What the task asks |
Retype all of the data. Every line must match exactly.

Collected material |
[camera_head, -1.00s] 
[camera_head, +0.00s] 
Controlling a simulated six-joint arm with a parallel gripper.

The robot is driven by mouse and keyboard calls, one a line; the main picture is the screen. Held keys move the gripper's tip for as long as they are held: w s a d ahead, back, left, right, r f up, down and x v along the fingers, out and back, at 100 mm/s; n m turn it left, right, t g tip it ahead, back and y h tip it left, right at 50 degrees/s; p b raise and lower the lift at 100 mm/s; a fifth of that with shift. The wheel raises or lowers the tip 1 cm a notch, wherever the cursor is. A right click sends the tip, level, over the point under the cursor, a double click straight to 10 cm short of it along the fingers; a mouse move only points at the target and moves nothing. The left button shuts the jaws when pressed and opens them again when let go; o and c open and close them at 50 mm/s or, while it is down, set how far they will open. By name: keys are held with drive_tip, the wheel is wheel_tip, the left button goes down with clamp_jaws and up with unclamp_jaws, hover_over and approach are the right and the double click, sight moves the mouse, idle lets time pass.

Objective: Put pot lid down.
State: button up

Final answer |
[camera_head, -1.00s] 
[camera_head, +0.00s] 
Controlling a simulated six-joint arm with a parallel gripper.

The robot is driven by mouse and keyboard calls, one a line; the main picture is the screen. Held keys move the gripper's tip for as long as they are held: w s a d ahead, back, left, right, r f up, down and x v along the fingers, out and back, at 100 mm/s; n m turn it left, right, t g tip it ahead, back and y h tip it left, right at 50 degrees/s; p b raise and lower the lift at 100 mm/s; a fifth of that with shift. The wheel raises or lowers the tip 1 cm a notch, wherever the cursor is. A right click sends the tip, level, over the point under the cursor, a double click straight to 10 cm short of it along the fingers; a mouse move only points at the target and moves nothing. The left button shuts the jaws when pressed and opens them again when let go; o and c open and close them at 50 mm/s or, while it is down, set how far they will open. By name: keys are held with drive_tip, the wheel is wheel_tip, the left button goes down with clamp_jaws and up with unclamp_jaws, hover_over and approach are the right and the double click, sight moves the mouse, idle lets time pass.

Objective: Put pot lid down.
State: button up

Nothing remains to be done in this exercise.